Ключевые слова: диспозитив, мораль, субъективность, М. Фуко, Дж. Агам-бен, Ж. Делёз.
D.A. T o m i l t s e v a. Morality in the theory of dispositives and the problem of subjectivity
The article is devoted to the problem of interaction between morality and subjectivity through the prism of theory of dispositives. The theory of dispositives is researched in two approaches: the Foucault's approach (dispositive as a method) and the Agamben's (dispositive as an object). Special aspects of each approaches, main ways of understanding of morality and new vectors of understanding of position of subject and construction of subjectivity are revealed in paper. Also the theoretical-methodological and political consequences of such treatments are shown.
Key words: dispositive, morality, subjectivity, M. Foucault, G. Agamben, G. De-leuze.
Термин «диспозитив» вошел в обиход философии сравнительно недавно. В большинстве своем его изучение связано с творчеством М. Фуко и последующими вариациями переосмысления в трудах Ж. Делёза и Дж. Агамбена. По этой причине спектр проблем, к которому диспозитив оказывается применим, очерчивается прежде всего устанавливаемыми отношениями власти между людьми, вещами, явлениями и системами с присущей им деиерархичностью, изменчивостью, ускользающей структурой. Само по себе исследование созависимостей различных объектов, в том числе и нечело-
* Томильцева Дарья Алексеевна — кандидат философских наук, доцент кафедры социальной философии департамента философии ИСПН УрФУ, тел.: +7 (343) 389-97-34; e-mail: tomiltceva_d@mail.ru
веческих, становится в настоящее время все более актуальным во многом благодаря развитию акторно-сетевой теории и объектно-ориентированной онтологии.

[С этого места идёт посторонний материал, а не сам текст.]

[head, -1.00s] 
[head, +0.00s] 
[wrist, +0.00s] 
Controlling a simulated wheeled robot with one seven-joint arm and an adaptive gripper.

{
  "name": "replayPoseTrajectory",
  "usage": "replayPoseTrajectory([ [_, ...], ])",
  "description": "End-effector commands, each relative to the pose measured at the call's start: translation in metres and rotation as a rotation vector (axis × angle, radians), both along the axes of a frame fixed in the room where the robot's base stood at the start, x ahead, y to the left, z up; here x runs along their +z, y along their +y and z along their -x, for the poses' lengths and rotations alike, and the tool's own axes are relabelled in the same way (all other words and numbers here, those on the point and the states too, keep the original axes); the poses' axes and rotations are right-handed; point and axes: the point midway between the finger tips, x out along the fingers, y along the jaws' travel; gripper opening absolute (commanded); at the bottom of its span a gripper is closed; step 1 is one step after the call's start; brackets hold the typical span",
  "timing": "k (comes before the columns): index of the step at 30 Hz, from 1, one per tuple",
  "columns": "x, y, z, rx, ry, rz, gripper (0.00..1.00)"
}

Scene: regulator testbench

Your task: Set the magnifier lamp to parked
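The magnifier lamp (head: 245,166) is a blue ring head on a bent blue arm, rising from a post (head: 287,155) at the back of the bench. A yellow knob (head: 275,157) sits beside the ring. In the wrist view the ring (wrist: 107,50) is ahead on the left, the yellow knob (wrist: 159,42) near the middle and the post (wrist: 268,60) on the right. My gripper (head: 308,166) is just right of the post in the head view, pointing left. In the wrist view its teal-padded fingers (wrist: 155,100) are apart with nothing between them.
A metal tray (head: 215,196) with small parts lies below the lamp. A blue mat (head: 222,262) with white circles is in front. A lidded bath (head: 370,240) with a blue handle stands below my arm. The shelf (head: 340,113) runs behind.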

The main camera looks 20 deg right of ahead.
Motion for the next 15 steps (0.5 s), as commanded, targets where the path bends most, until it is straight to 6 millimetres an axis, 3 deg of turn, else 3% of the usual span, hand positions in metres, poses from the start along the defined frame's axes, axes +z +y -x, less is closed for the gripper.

Слишком широкое, лишающееся антропоцентризма (данное выражение на первый взгляд может звучать подобно оксюморону) представление о социальных процессах оказывается одновременно и притягательным — открываются новые горизонты исследований, разрушающие прежние представления о реальности, срываются «маски», обнажаются до сих пор необнаруженные манипулятивные механизмы — и отталкивающим, поскольку в своем рвении представлять происходящее «таким, какое оно есть», продолжается наступление на последние бастионы абсолютистских моральных концепций. На этом фоне представление о диспозитивах, далеко не столь влиятельное и растиражированное, могло бы попросту раствориться во множестве более мощных подходов. Однако этого не произошло не только по причине непреходящей актуальности идейного наследия М. Фуко, но и благодаря новым формам политического потенциала, которым наделяется диспозитив в трудах тех или иных исследователей. В этой связи крайне интересной становится позиция Дж. Агамбена, призывающего бороться с диспозитивами (профанировать) ради освобождения человека из-под их власти. Опасность, которую видит исследователь, состоит не в том, что некоторые объекты начинают оказывать влияние на человеческие поступки, а во все более размываемой человеческой субъективности, ее мнимости в свете множащегося количества обязывающих элементов. Конечно, данную позицию можно было бы назвать радикализацией вопроса о диспозитивах, но частично она должна быть затронута в данной работе.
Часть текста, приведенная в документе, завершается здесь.